Il testo si configura come una scrittura nuova e completamente originale che mischia una forma dialogica serrata e incalzante con pause liriche di completa sospensione. Questo alternarsi fra dilatazione e contrazione (che richiama la struttura della tragedia classica, trasportandola in una formula assolutamente moderna) è sintetizzato dall’incontro/scontro fra movimento, musica e parola, e conferisce alla pièce un respiro particolare, amplificandone i piani spaziali ed emotivi e moltiplicando sfumature e possibilità percettive.
Ritmata come un cuore che pulsa, anche contro la nostra volontà, la messinscena rappresenta, infatti, un flusso continuo che insegue la vita senza mai riuscire ad afferrarla davvero.
I quattro punti di vista offerti convergono infine su un’unica verità, rappresentandola e declinandola in modo profondamente diverso.

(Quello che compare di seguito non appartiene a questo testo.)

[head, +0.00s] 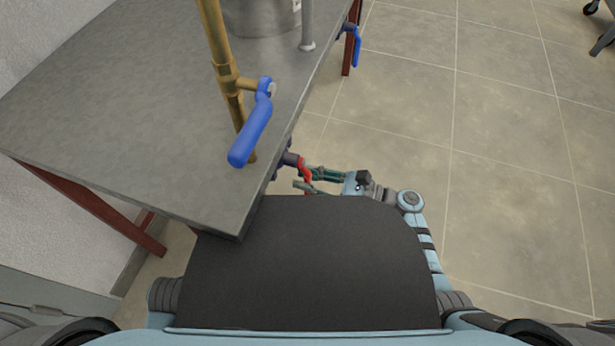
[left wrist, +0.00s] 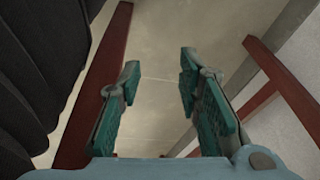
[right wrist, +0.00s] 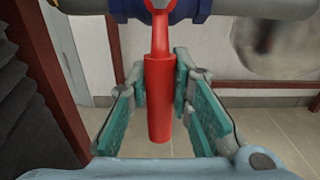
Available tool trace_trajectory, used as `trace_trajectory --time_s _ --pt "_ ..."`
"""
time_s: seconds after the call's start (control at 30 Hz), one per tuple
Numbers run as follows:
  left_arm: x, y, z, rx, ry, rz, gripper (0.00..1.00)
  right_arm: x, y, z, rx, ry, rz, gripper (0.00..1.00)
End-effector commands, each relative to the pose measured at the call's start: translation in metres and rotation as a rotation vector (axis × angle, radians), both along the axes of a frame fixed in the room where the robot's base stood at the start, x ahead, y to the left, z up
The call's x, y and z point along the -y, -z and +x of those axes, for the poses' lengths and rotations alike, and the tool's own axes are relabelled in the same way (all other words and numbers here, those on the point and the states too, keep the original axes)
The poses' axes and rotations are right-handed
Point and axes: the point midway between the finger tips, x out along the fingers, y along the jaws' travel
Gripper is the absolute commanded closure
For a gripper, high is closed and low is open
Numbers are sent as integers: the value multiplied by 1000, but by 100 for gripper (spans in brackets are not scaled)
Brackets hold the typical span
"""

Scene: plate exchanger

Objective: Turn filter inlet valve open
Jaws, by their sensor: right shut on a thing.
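A red valve handle (head: 304,170) sits at the table's right edge, on a dark blue valve body (head: 284,158). In the right wrist view the red handle (right wrist: 159,98) points toward me, between the two green finger pads. My right gripper (head: 305,179) is shut on this handle; it also shows in the right wrist view (right wrist: 160,80). My left gripper (left wrist: 157,78) is open and empty, with red table legs on both sides in the left wrist view. It does not show in the head view. I see no label telling which valve is the filter inlet.
A grey table (head: 120,130) fills the left. On it stand a brass pipe (head: 217,40) with a blue lever (head: 250,132) and a metal vessel (head: 260,15). Another blue-handled valve (head: 357,45) is at the far edge. The tiled floor (head: 500,130) at right is mostly clear.

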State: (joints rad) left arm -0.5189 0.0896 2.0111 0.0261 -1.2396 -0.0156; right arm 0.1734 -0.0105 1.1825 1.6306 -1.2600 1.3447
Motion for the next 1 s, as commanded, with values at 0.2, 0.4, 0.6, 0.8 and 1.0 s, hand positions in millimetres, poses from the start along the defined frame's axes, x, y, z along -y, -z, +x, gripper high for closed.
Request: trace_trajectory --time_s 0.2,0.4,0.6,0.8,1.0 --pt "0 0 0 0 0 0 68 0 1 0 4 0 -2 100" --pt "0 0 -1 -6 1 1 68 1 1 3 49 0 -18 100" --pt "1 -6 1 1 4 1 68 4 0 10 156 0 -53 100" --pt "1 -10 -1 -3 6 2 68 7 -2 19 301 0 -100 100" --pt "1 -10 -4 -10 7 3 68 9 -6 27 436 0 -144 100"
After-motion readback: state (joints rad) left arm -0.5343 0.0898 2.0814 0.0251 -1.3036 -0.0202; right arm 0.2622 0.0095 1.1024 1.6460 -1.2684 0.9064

I personaggi si comportano in scena come un coro di voci dissonanti, un coro che si nutre di contrasti e si alimenta di reazioni. Un coro di corpi che danzano, lottando contro una verità che si contorce dentro le viscere, impossibile da zittire. Troppo dolorosa però da sopportare. Allora che fare? Il tentativo, fallimentare, è quello della fuga, una fuga che frammenta anima e psiche, costringendo al confronto, alla scoperta dell’altro e dunque alla scoperta del sé.
Chiusi in una bolla nella quale ogni codice condiviso è negato, la nudità dell’anima diventa un’ulteriore ferita insanabile e ogni tentativo di comunicazione abortisce tristemente. Qualsiasi sforzo di espressione non trova terreno fertile, schiacciato dalla cecità dell’altro, dall’altrui sordità.
Assorbiti in una scena che rappresenta la proiezione della mente, al confine tra realtà e psicosi, i personaggi continuano a muoversi ossessivamente in tondo, ruotando incastrati in un complesso meccanismo di ingranaggi, un sistema di “doppi” all’interno del quale ogni componente trova la propria motivazione nell’inseguimento dell’altro, che non potrà mai raggiungere davvero. Nel momento in cui diventa evidente l’inanità di ogni tentativo di contatto, al movimento si sostituisce una fissità paralizzante. Il percorso, per ciascuno assolutamente divergente negli esiti, porta a una totale metabolè, una trasformazione interiore che incrocia ulteriormente punti di partenza e di arrivo.
E quando tutto sembra farsi reale, concreto, effettivo, allora diventa troppo e si ricomincia da capo.